DATASET EXCERPT:
______
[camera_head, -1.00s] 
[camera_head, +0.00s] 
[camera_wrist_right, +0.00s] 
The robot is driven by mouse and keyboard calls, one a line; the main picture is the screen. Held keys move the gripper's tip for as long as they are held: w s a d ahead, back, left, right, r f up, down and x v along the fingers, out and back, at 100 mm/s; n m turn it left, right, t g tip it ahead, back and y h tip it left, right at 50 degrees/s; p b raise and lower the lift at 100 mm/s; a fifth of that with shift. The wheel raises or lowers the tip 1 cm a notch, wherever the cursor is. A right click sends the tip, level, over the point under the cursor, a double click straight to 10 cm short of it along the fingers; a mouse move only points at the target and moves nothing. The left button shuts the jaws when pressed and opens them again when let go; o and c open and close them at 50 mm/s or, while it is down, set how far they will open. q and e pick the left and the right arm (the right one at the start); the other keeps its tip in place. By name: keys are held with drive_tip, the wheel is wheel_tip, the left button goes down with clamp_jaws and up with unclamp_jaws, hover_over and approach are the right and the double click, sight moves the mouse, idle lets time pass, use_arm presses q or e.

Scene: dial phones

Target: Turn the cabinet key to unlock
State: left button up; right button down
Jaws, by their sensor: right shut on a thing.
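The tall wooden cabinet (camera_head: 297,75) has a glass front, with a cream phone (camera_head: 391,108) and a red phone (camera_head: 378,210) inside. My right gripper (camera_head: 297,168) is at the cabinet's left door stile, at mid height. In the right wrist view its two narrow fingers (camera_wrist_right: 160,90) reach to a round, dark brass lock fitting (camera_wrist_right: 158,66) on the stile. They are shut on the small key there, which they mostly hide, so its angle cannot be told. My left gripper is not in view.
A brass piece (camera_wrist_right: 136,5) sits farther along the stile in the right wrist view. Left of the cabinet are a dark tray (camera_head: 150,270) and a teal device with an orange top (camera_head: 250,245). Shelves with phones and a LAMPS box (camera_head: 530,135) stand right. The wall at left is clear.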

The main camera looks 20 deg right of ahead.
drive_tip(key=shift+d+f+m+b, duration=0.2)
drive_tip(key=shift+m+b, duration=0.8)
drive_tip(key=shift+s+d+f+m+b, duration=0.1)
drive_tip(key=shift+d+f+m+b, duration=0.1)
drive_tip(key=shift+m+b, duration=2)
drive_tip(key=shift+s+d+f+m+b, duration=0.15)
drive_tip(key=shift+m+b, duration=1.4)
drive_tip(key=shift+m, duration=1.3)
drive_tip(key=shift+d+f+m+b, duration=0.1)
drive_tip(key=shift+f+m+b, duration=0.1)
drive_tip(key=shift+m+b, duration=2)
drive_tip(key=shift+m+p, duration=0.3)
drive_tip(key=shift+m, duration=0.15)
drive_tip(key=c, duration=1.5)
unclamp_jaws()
______
DESCRIPTION OF THE TASK: Transcribe the entire listing above precisely.

EXPECTED OUTPUT:
[camera_head, -1.00s] 
[camera_head, +0.00s] 
[camera_wrist_right, +0.00s] 
The robot is driven by mouse and keyboard calls, one a line; the main picture is the screen. Held keys move the gripper's tip for as long as they are held: w s a d ahead, back, left, right, r f up, down and x v along the fingers, out and back, at 100 mm/s; n m turn it left, right, t g tip it ahead, back and y h tip it left, right at 50 degrees/s; p b raise and lower the lift at 100 mm/s; a fifth of that with shift. The wheel raises or lowers the tip 1 cm a notch, wherever the cursor is. A right click sends the tip, level, over the point under the cursor, a double click straight to 10 cm short of it along the fingers; a mouse move only points at the target and moves nothing. The left button shuts the jaws when pressed and opens them again when let go; o and c open and close them at 50 mm/s or, while it is down, set how far they will open. q and e pick the left and the right arm (the right one at the start); the other keeps its tip in place. By name: keys are held with drive_tip, the wheel is wheel_tip, the left button goes down with clamp_jaws and up with unclamp_jaws, hover_over and approach are the right and the double click, sight moves the mouse, idle lets time pass, use_arm presses q or e.

Scene: dial phones

Target: Turn the cabinet key to unlock
State: left button up; right button down
Jaws, by their sensor: right shut on a thing.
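The tall wooden cabinet (camera_head: 297,75) has a glass front, with a cream phone (camera_head: 391,108) and a red phone (camera_head: 378,210) inside. My right gripper (camera_head: 297,168) is at the cabinet's left door stile, at mid height. In the right wrist view its two narrow fingers (camera_wrist_right: 160,90) reach to a round, dark brass lock fitting (camera_wrist_right: 158,66) on the stile. They are shut on the small key there, which they mostly hide, so its angle cannot be told. My left gripper is not in view.
A brass piece (camera_wrist_right: 136,5) sits farther along the stile in the right wrist view. Left of the cabinet are a dark tray (camera_head: 150,270) and a teal device with an orange top (camera_head: 250,245). Shelves with phones and a LAMPS box (camera_head: 530,135) stand right. The wall at left is clear.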

The main camera looks 20 deg right of ahead.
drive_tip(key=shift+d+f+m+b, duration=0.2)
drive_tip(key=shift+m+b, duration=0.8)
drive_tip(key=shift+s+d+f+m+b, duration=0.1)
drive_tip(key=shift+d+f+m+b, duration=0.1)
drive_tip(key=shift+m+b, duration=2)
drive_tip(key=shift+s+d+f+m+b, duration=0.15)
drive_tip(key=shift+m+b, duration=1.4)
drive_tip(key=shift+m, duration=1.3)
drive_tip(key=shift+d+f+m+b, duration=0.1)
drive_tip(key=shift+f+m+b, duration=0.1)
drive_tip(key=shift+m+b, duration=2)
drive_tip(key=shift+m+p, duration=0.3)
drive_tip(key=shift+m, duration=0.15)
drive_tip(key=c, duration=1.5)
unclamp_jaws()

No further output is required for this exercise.